That all changed when Hitler became Chancellor. As well as stripping him of his professorship, and denouncing him as “degenerate,” the Nazis confiscated hundreds of his paintings, removing them from public galleries, showing some of them in their notorious exhibition of “Degenerate Art.” This infamous display, whose main aim was ridicule, opened here in Munich, a short walk from the Pinakothek. The building is still there, and it’s still a gallery (today it’s the home of Munich’s artists’ guild, the Kunstverein).
Modern Munich … remains a city full of ghosts
Modern Munich is sleek and affluent, but it remains a city full of ghosts. Around the corner from the Kunstverein is a neoclassical gallery built by Hitler’s favourite architect, Paul Troost. The Haus der Deutschen Kunst (the House of German Art) is an austere and somewhat sinister — but undoubtedly beautiful — building, which was designed to house a parallel exhibition, in stark contrast to the Degenerate Art show.

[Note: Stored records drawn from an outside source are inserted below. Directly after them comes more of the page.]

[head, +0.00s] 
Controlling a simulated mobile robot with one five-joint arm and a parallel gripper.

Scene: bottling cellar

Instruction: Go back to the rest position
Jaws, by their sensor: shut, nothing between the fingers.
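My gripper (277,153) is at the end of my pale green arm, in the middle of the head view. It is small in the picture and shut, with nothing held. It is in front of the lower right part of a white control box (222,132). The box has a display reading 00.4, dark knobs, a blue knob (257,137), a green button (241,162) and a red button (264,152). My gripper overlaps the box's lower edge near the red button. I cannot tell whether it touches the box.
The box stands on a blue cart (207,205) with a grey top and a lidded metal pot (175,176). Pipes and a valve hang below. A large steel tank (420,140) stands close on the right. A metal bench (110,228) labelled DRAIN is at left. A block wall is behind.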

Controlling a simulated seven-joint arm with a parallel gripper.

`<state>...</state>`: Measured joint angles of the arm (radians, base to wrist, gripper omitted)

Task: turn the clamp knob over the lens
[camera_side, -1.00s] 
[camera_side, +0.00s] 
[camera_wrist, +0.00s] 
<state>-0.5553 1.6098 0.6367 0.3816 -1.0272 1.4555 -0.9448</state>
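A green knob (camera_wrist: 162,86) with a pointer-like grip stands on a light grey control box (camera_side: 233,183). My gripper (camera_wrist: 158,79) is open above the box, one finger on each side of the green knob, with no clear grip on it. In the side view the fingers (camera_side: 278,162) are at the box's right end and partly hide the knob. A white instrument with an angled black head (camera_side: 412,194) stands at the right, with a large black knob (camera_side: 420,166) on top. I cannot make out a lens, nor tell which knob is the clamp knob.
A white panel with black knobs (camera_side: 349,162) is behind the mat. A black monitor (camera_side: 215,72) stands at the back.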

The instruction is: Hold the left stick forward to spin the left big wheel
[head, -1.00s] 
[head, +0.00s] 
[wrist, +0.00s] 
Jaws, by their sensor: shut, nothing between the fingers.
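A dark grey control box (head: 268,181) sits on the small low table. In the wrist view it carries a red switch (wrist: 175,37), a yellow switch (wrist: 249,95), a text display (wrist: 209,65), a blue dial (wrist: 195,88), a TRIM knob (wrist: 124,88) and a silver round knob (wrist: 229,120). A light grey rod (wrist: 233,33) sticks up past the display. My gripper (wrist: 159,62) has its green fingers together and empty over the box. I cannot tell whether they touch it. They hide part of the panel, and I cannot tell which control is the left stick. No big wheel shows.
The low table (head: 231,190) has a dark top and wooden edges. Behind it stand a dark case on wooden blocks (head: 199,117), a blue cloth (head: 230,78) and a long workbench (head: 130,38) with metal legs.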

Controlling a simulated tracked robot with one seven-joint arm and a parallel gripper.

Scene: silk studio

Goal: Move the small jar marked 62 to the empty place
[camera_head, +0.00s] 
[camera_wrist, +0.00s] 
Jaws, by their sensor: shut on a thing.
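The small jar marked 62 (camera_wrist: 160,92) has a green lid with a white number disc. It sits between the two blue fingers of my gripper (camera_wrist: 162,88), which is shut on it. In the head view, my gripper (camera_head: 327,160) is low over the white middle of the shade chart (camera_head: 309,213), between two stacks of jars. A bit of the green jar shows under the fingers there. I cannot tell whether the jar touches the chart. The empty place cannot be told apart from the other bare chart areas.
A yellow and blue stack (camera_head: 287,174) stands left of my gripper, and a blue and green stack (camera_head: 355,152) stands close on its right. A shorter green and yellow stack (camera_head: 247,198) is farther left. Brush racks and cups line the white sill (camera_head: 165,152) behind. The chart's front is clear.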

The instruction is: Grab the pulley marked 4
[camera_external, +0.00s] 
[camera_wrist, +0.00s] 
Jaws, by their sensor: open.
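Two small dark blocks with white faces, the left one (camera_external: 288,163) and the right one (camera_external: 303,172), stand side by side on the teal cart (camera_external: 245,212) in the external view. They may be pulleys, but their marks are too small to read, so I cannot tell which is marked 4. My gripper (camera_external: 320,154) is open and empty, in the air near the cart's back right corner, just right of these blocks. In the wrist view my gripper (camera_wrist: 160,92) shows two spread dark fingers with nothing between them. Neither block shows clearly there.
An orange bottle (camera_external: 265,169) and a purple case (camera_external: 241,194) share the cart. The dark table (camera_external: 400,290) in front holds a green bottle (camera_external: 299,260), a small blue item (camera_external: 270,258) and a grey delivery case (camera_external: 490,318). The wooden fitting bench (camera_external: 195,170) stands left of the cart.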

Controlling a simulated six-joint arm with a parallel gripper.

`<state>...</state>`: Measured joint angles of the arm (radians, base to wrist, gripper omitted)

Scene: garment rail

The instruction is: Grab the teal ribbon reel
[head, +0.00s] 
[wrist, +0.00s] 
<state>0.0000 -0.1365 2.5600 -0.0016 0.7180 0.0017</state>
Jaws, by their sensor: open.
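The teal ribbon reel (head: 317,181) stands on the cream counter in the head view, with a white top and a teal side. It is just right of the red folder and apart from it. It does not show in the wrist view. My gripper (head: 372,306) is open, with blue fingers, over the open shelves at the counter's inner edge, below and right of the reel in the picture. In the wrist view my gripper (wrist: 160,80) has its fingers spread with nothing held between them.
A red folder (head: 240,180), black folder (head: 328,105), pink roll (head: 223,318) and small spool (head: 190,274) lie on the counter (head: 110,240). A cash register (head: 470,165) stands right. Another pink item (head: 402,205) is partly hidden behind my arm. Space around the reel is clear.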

This was the forum for the “Great German Art Show,” a display of realistic, figurative art by traditional German artists (generally merely old-fashioned rather than overtly Fascistic) of whom the Fuhrer and his acolytes approved. Hitler gave a speech on the opening night, condemning modernism and praising “Ayran” artistry. The next day, Beckmann and his wife Quappi fled to Amsterdam.
Their new home in the Netherlands was only a sanctuary for three years. In 1940 the Wehrmacht marched in, and Beckmann found himself under Nazi rule again. As a “degenerate” artist, he wasn’t allowed to sell or show his work in Germany, but by keeping his head down he managed to carry on painting (mindful that the Nazis regarded Shakespeare as a respectable “Ayran” playwright, he labelled his Departure triptych “Scenes from The Tempest” to ensure it wasn’t seized).
In 1942, New York’s Museum of Modern Art purchased this iconic triptych — remarkably, Beckmann was able to sell paintings abroad throughout the Second World War. In 1947, Beckmann finally obtained a United States visa and sailed with Quappi to America, which they’d long regarded as the Promised Land.
Beckmann was welcomed by the American art establishment, particularly by the curator Perry Rathbone at the St Louis Art Museum (which consequently now owns a large collection of Beckmann’s work, some of it on display in this exhibition). Beckmann taught at the St Louis School of Fine Arts before securing a professorship at Brooklyn Museum’s Art School. In 1949, Max and Quappi moved to a midtown apartment in Manhattan, where he established a studio. He was full of energy, and painting better than ever.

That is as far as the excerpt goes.